Comment une situation aussi critique a-t-elle pu se prolonger, même à la faveur de la prospérité nationale et de la paix ? Voilà ce qu’il est difficile de comprendre. Nous avons vu, pour des folies moins gigantesques, sombrer dans les deux hémisphères le crédit de plusieurs états qui n’avaient pas des ressources inférieures à celles de la Russie ; mais la guerre, en tout cas, va faire cesser les incertitudes. Les côtés faibles d’un système financier ne se laissent jamais plus clairement apercevoir que dans les momens de crise, à la lumière sinistre de l’émeute ou au bruit du canon. Si le gouvernement provisoire en France, après les journées de février, en présence d’une dette flottante qui ne s’élevait pas à 1 milliard y compris les fonds versés au trésor par les caisses d’épargne, et dont 600 millions seulement étaient exigibles, se trouva conduit à une suspension temporaire de paiemens, et s’il fallut l’énergique loyauté du comité des finances devant l’assemblée constituante pour obliger les maîtres du pouvoir à rembourser les capitaux que l’état avait reçus et employés avec la seule monnaie dont l’état pût alors disposer, c’est-à-dire en rentes, que va devenir le gouvernement russe en présence d’une dette flottante cinq ou six fois plus forte, pressé par la double nécessité de faire face aux remboursemens exigés par ses innombrables créanciers à vue, et d’improviser les centaines de millions que la guerre doit consommer ?

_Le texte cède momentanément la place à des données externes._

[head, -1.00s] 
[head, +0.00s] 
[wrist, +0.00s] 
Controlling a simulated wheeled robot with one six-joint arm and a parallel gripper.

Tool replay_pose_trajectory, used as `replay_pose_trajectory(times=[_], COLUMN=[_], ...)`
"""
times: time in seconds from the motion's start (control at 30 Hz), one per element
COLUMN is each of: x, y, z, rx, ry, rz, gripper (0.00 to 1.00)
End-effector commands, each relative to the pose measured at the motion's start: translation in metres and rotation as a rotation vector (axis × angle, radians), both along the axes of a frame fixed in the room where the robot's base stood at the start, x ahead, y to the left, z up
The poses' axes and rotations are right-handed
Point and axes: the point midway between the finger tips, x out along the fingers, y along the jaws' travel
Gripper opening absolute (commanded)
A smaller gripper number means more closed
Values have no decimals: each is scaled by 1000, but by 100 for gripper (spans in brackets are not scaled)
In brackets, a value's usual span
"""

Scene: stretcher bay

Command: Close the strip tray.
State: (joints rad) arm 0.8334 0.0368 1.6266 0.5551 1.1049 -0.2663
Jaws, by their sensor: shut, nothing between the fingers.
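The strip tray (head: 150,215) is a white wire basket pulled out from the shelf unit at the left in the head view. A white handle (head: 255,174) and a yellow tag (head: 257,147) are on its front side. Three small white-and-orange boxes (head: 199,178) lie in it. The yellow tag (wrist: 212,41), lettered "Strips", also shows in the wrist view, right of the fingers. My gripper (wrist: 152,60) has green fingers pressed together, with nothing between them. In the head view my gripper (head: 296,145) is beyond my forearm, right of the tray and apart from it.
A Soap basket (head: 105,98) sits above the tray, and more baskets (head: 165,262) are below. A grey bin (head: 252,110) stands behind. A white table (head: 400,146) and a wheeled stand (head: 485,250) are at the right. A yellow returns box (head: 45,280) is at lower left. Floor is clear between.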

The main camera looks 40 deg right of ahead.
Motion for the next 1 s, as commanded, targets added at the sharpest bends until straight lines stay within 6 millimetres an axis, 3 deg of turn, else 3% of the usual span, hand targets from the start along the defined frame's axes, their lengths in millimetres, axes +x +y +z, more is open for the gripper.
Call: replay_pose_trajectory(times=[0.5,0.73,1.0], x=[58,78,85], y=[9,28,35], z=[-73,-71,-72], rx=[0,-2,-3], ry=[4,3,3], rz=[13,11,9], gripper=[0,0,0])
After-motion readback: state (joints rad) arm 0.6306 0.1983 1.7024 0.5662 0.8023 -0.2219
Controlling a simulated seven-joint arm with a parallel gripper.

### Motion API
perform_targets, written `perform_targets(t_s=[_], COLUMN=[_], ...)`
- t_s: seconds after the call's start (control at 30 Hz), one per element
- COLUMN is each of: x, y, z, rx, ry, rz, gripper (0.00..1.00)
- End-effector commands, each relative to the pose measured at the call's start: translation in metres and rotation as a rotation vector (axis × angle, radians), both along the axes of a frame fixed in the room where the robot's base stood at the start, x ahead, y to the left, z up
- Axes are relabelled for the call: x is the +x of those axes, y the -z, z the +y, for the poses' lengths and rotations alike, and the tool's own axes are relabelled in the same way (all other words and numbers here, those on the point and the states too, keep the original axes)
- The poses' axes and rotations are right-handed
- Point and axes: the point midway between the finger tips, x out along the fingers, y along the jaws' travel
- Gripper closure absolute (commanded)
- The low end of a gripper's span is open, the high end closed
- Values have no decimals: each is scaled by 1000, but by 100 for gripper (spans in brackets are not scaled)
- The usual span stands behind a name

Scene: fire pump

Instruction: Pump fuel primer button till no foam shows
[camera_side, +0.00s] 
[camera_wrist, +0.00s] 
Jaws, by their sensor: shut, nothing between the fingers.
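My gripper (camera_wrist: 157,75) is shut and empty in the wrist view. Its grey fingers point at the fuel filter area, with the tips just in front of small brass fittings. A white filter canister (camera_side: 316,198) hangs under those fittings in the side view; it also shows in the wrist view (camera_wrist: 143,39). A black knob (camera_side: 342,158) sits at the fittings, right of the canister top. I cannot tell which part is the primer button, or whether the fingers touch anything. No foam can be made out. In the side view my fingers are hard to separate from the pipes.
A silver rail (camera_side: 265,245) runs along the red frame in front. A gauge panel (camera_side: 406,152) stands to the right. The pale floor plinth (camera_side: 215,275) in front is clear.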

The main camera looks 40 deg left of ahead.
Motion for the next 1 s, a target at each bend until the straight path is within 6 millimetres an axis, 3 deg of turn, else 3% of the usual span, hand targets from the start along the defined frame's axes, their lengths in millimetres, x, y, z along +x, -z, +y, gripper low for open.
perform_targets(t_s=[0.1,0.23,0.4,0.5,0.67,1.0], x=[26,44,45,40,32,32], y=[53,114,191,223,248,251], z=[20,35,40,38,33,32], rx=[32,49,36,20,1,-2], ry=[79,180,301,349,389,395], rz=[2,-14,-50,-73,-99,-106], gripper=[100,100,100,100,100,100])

L’empire moscovite a été mis, à juste titre, hors la loi du crédit européen. À l’intérieur, le gouvernement a trop emprunté pour qu’il lui soit possible d’emprunter encore ; le trésor public a littéralement absorbé toute la richesse mobilière du pays. On n’a plus rien à lui donner ni à lui prêter, parce qu’il avait tout reçu ou pris à l’avance. Et quand son crédit chancellera, dans l’opinion des Russes eux-mêmes, ce sera comme un tremblement de terre dans lequel toutes les fortunes seront englouties.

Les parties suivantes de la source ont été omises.